I have to admit that things had been bothering me about the ELCA for a while prior to Collin’s announcement. For example, I found out that the ELCA’s health care plan for its employees (e.g., its ministers) paid for abortion. I found that disturbing, as I’ve always been staunchly pro-life… and then when I read ELCA’s actual statement on abortion, it seemed rather wishy-washy to me. I’ve since written an article for the Catholic Phoenix blog going into what exactly I found so disturbing about the ELCA’s stance on abortion.

While in RCIA I was confronted with questions I hadn’t really thought about before.

First and foremost was the sola scriptura issue. The Catholic Church’s authority is like a three-legged stool, with Scripture, Sacred Tradition, and the Magisterium all having equal weight. Protestant traditions all go by the Bible alone. However, when it comes down to it, this doesn’t really make sense. After all, Jesus spoke pretty clearly about being a unified Church, but there are 5,000+ Protestant churches that all claim to go by the Bible alone. Who is right? They can’t all be right. Would Jesus really leave His Church in such confusion?

Also, the doctrine of sola scriptura is not actually found in the Bible. Nowhere does Jesus or any of the Apostles, or St. Paul, say that we should only follow the Scriptures. We are told that the Scriptures are good, profitable, etc., but we are never told they are the sole rule of faith. St. Peter warns against private interpretation of the Scriptures, a cornerstone of the Protestant faith, and St. Paul tells Timothy to follow the traditions he’d been taught! I had never been faced with these apparent contractions before.

Once I concluded that sola scriptura was false, that begged the question: do Christians have an authority on Earth, one that interprets God’s Word in light of our modern times and shepherds Christ’s flock?

If you read the early Church fathers, they were remarkably Catholic. They believed in the perpetual virginity of Mary, the transubstantiation of the Eucharist, and so on. The Protestant argument seems to be that the Catholic Church eventually corrupted Christianity and the Protestant reformation put it back on track. But if the Church from its earliest days was Catholic, could it really have been corrupted so soon? It didn’t seem logical that God would put His Church in human hands, only to see it go corrupt before two generations after Christ.

Also, the Bible wasn’t even compiled until around AD 400. If we were supposed to go by the Bible alone, what did the earliest Christians do? Moreover, it was the Catholic Church that compiled and established the canon of books of the Bible, so it didn’t make sense to me that Protestants trusted the Church to compile an inspired and inerrant Bible, but not to be authoritative in any other way.

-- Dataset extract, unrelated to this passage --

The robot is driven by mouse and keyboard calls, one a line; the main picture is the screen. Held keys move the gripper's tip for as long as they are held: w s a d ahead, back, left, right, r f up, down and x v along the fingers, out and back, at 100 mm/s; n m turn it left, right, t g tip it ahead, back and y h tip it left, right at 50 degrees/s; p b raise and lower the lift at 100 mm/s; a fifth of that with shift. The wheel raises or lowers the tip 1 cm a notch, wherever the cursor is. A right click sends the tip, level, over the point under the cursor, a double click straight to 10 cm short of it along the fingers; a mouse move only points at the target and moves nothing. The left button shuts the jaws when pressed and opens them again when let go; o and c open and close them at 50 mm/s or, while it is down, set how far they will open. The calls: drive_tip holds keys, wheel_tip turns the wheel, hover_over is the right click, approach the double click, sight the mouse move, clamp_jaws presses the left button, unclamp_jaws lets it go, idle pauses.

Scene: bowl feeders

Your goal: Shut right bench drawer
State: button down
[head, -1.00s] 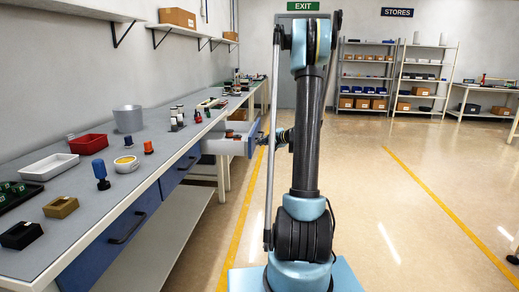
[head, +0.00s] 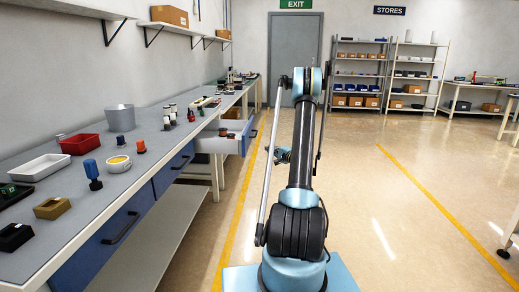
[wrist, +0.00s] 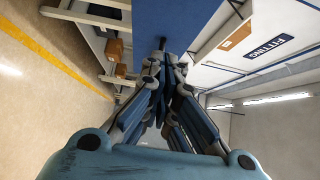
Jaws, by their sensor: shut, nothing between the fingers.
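One bench drawer (head: 219,147) at the far part of the left bench stands pulled out, with brown items inside. Its blue front (head: 248,137) faces the aisle. Two nearer blue drawers, the middle one (head: 178,163) and the front one (head: 118,230), look shut. My gripper (head: 279,154) is to the right of the open drawer's front and a little lower, with a gap between them in the head view. In the wrist view my gripper (wrist: 162,46) is shut and empty, its tips toward a blue panel (wrist: 185,20). Whether they touch is unclear.
The bench top (head: 150,140) carries a grey bucket (head: 119,117), a red tray (head: 81,143), a white tray (head: 40,168) and several small parts. A lower shelf (head: 150,230) runs under it. The floor right of the bench is free, with yellow lines.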

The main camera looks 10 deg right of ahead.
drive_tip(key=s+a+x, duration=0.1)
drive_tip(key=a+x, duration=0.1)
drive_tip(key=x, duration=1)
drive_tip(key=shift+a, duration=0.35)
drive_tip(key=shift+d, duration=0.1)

Then I started to read more about the Church’s claim to authority; that is, that the Pope is the successor of Peter, and it just made sense to me that Jesus would establish an earthly Church with an earthly successor to guide His flock. In addition to giving Peter the keys of the kingdom (Matthew 16:18-20), He even told Peter three times to feed His sheep (John 21:15-17) — not any of the other apostles, but Peter alone.

Once I began to believe that the Pope was the successor of Peter, the whole papal infallibility concept made more sense, and once that fell into place, so did everything else (the Eucharist, Mary, etc.). I figured that if Jesus had given the Church authority to teach, then I should follow those teachings — otherwise, I wasn’t really following Jesus to the best of my ability.

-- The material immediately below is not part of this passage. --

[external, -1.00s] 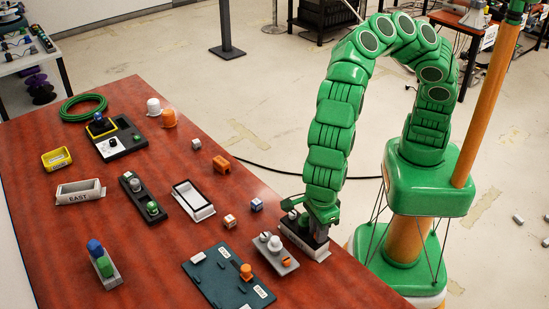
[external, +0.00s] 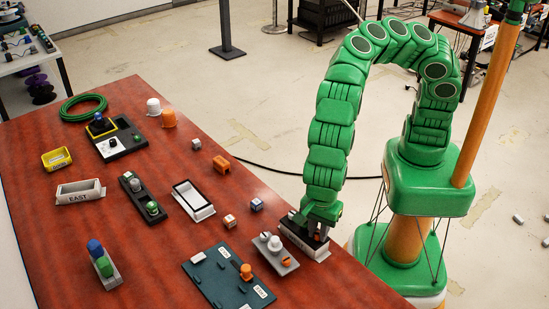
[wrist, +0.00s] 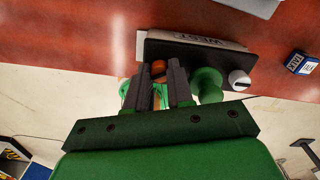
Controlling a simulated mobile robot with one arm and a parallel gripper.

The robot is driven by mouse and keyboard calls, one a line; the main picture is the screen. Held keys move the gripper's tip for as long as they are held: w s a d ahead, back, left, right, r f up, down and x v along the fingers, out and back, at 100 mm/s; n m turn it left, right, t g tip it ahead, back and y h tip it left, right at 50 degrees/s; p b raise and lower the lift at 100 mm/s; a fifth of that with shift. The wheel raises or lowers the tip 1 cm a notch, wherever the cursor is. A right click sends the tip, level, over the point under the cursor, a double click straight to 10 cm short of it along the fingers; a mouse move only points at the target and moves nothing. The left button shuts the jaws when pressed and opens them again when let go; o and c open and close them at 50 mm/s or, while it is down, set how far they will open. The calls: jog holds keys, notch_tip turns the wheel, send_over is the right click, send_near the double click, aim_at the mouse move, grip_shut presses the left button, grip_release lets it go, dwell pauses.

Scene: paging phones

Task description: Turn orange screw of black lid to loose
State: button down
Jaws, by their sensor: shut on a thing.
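The black lid (wrist: 205,54) sits on a white box (external: 303,243) marked WEST near the table's right edge. The orange screw (wrist: 158,68) stands at the lid's left end in the wrist view, partly hidden by my fingers. A green knob (wrist: 207,82) and a white slotted screw (wrist: 239,80) are on the same lid to its right. My gripper (wrist: 164,76) reaches down at the lid, its dark fingers closed around the orange screw. In the external view my gripper (external: 318,230) hides most of the lid, and the orange screw cannot be made out.
A grey plate with a white knob (external: 275,245) lies just left of the box. A dark teal board (external: 215,280) with an orange knob (external: 246,271) lies nearer the front. Small cubes (external: 256,204) and an open white tray (external: 207,212) are behind. The table edge is close on the right.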

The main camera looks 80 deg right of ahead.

I also read a lot of conversion stories about Protestants who became Catholic, such as Scott Hahn’s “Rome Sweet Home” and Jimmy Akin’s conversion story. Also helpful was Patrick Madrid’s “Surprised by Truth” series. After my conversion I discovered Mark Shea’s books, which are a must-read for anyone considering Catholicism — especially “By What Authority? An Evangelical Discovers Catholic Tradition.” I also spent a lot of time on the Catholic Answers forums, talking with other Catholics about the Catholic Church.

Another turning point in my conversion was realizing the beauty of the Mass. When I first started attending Mass (very reluctantly), I thought it was staid and boring. Then came Holy Week. I was struck by how intense the services were, how much they focused on Christ and His passion. We went to the Easter Vigil Mass at the Basilica of St. Mary, and it literally changed my mind about the Mass overnight. The sheer beauty that overwhelmed the senses as I heard the readings and heard the music and smelled the incense — the pure joy that seemed to emanate from the very stones as the lights of the Basilica were thrown on full force after the darkness of Good Friday — the happiness of the newly baptized — well, it was an experience, and I began to see the Mass in a whole new light.

Collin and I were confirmed into the Catholic Church on May 29, 2003. We were originally scheduled to be confirmed at Pentecost, which was that Sunday, but I had just graduated from college two weeks before and we’d made plans to move out of state that weekend, so the priest graciously agreed to confirm us on a Thursday daily Mass instead. I hope the people who attended that particular daily Mass were pleasantly surprised to be present at a confirmation! I took a confirmation name, Anne, because St. Anne is the patron saint of motherhood and I knew it was my vocation to someday be a mother. (As it turned out, our daughter Elanor was baptized into the Catholic Church almost exactly two years later, on May 28, 2005.)  Through our Catholic faith we also discovered the joys of Natural Family Planning and have been using it to both achieve and postpone pregnancy since 2003.

Our home church is the Basilica of St. Mary in downtown Minneapolis, MN. It is an incredible church, full of peace and beauty. The reason we chose it was quite simple — it was within walking distance of our apartment; actually, the walk was the perfect amount of time needed to say a rosary. As Collin chose that apartment before he’d even considered looking into the Catholic Church, God provided him (and me) the perfect church home even before we knew we’d need one!